I've got a number which is less than 500,000,000 and I want to factorize it in an efficient way. What algorithm do you suggest? Note: I have a time limit of 0.01 sec!

I've just written this C++ code but it's absolutely awful!

void factorize(int x,vector<doubly> &factors)
{
  for(int i=2;i<=x;i++)
    {
      if(x%i==0)
    {
      doubly a;
      a.number=i;
      a.power=0;
      while(x%i==0)
        {
          a.power++;
          x/=i;
        }
      factors.push_back(a);
    }
    }
}

and doubly is something like this:

struct doubly
{
  int number;
  int power;
//and some functions!!

};

just another point: I know that n is not a prime

Was it helpful?

Solution

As you might know, factorization is a hard problem. You might also know that you only have to test divisibility with primes. A small, but well known hint: You only have to test up to the square root of n. I leave the reasoning to you.

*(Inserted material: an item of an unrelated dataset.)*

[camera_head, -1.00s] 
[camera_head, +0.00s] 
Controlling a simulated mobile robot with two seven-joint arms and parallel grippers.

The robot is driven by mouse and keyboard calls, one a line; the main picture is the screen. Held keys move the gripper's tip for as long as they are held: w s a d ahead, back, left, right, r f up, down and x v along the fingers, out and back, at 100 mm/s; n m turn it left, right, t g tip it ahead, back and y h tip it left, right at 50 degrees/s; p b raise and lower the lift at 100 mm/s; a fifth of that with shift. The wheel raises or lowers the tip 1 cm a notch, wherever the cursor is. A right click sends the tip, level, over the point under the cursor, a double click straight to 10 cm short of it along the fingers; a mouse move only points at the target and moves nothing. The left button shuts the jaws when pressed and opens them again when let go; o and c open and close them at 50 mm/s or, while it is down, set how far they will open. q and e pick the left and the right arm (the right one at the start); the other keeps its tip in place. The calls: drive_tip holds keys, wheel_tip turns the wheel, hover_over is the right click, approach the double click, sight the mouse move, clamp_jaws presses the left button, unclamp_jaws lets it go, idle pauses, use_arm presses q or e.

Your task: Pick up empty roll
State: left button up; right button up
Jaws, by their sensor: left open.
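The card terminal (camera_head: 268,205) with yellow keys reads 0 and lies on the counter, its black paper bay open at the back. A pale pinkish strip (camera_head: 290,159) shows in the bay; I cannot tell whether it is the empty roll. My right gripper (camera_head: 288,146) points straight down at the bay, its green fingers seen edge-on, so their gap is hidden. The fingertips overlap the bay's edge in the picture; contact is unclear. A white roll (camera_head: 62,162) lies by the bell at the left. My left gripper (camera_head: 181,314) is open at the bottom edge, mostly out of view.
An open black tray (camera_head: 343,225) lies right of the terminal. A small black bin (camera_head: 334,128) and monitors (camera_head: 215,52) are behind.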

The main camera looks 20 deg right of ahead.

Look at the sieve of Eratosthenes. And maybe you find a hint in these questions and answers? How about that one?

If you want to make this faster even - without the full trade of in space/time of this answer - calculate all prime numbers up to square root of 500,000,000 in advance and put them into an array. Obviously this is broken when the upper limit grows ;)

OTHER TIPS

Factorize all the integers up to 500,000,000 in advance (doesn't matter how) and store the factors in a database or fixed-length record format. Your lookup will be fast, and the database ought to fit onto a modern PC.

This is one end of the time/space tradeoff, but you didn't say what you're trying to optimize for.

Alternatively, look at the algorithm for GNU coreutils "factor".

You may try Pollard's rho heuristic, it's suitable for complex numbers with relatively small divisors:

Pollard's rho

If this is a homework assignment, I believe you should re-read your lecture material.

Anyway, you know your number is composite and very small, that's fine.

For a naive trial-division with all numbers, you need sqrt(500000000) tests at most - that's about 22360 times for worst-case. You can obviously skip even numbers since they're divisible with 2 (check that first). So then this becomes 11180 divisions for 0.01 s. If your computer can do 1.1 M divisions per second then you can just use the naive approach.

Or, you can make a list of primes off-line, up to sqrt(500M) and then trial-try each of those. This will cut down on divisions some more.

Or, if the factors are not too far away from each other, you could try Fermat's method.

If these won't work, you can try to use Pollard's rho and others.

Or, if this is not homework, restate the problem to work around the limitations (as some have suggested, can you precompute the factored numbers beforehand etc.).